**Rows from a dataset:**
__________

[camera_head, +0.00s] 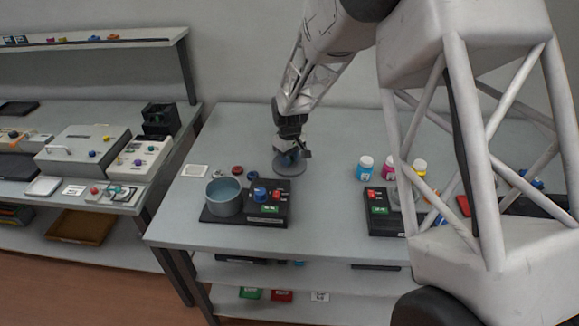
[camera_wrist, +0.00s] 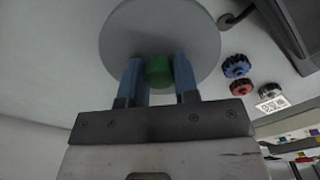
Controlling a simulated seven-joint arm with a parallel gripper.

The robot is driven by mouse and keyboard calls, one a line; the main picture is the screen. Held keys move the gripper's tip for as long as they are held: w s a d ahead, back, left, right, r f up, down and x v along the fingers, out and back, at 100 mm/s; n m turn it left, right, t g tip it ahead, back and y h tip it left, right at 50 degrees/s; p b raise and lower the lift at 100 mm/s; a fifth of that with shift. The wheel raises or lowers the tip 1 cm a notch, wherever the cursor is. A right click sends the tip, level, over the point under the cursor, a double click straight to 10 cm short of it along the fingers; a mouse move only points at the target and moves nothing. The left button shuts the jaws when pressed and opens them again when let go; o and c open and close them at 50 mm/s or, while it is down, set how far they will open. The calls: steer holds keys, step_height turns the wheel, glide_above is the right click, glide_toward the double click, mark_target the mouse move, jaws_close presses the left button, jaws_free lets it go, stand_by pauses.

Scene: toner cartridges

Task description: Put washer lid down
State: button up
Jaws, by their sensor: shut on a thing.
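The washer lid (camera_head: 289,169) is a flat grey disc at the back of the table, behind the washer; it also fills the top of the wrist view (camera_wrist: 135,30). My gripper (camera_head: 291,152) is above the disc, with its two blue fingers on either side of the lid's green knob (camera_wrist: 158,72), shut on it in the wrist view (camera_wrist: 158,84). The disc lies flat, at or close to the tabletop; I cannot tell if it touches. The washer pot (camera_head: 224,204) is an open grey-blue cylinder on a black base, its top uncovered.
A control box (camera_head: 267,206) with blue and red knobs stands beside the pot. Red (camera_head: 237,170) and blue (camera_head: 253,174) caps and a white square (camera_head: 194,171) lie left of the lid. Several bottles (camera_head: 365,168) stand at right. Table between lid and bottles is clear.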

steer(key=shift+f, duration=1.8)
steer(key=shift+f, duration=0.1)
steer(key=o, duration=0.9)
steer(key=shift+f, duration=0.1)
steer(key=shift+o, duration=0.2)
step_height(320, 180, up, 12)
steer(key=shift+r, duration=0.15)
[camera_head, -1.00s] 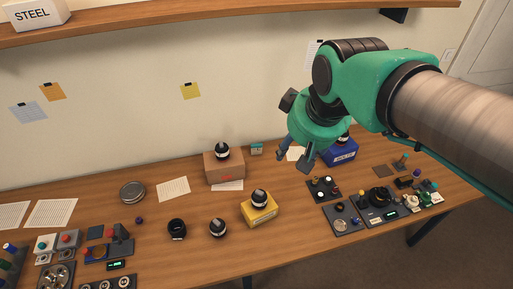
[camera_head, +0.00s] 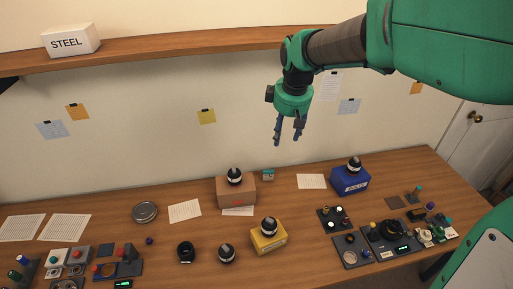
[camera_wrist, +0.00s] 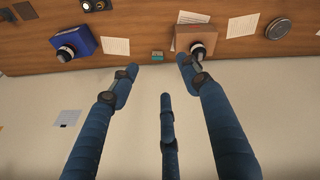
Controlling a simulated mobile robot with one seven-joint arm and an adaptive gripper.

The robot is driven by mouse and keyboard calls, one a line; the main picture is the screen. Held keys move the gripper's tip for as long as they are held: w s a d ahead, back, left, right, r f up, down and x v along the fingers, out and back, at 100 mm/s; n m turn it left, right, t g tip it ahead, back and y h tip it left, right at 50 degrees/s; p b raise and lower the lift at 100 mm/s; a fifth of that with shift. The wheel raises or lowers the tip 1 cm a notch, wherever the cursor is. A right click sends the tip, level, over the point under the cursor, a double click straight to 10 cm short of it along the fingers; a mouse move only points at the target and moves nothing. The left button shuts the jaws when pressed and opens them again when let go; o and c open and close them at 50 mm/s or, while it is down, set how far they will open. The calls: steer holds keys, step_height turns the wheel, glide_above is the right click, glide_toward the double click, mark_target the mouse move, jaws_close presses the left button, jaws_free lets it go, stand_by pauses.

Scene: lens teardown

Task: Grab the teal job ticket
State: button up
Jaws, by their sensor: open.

__________

**To do:** Looking at the records above, say how many lines hold the string "Task". Write nothing but the number.

**Solution for this exercise:** 2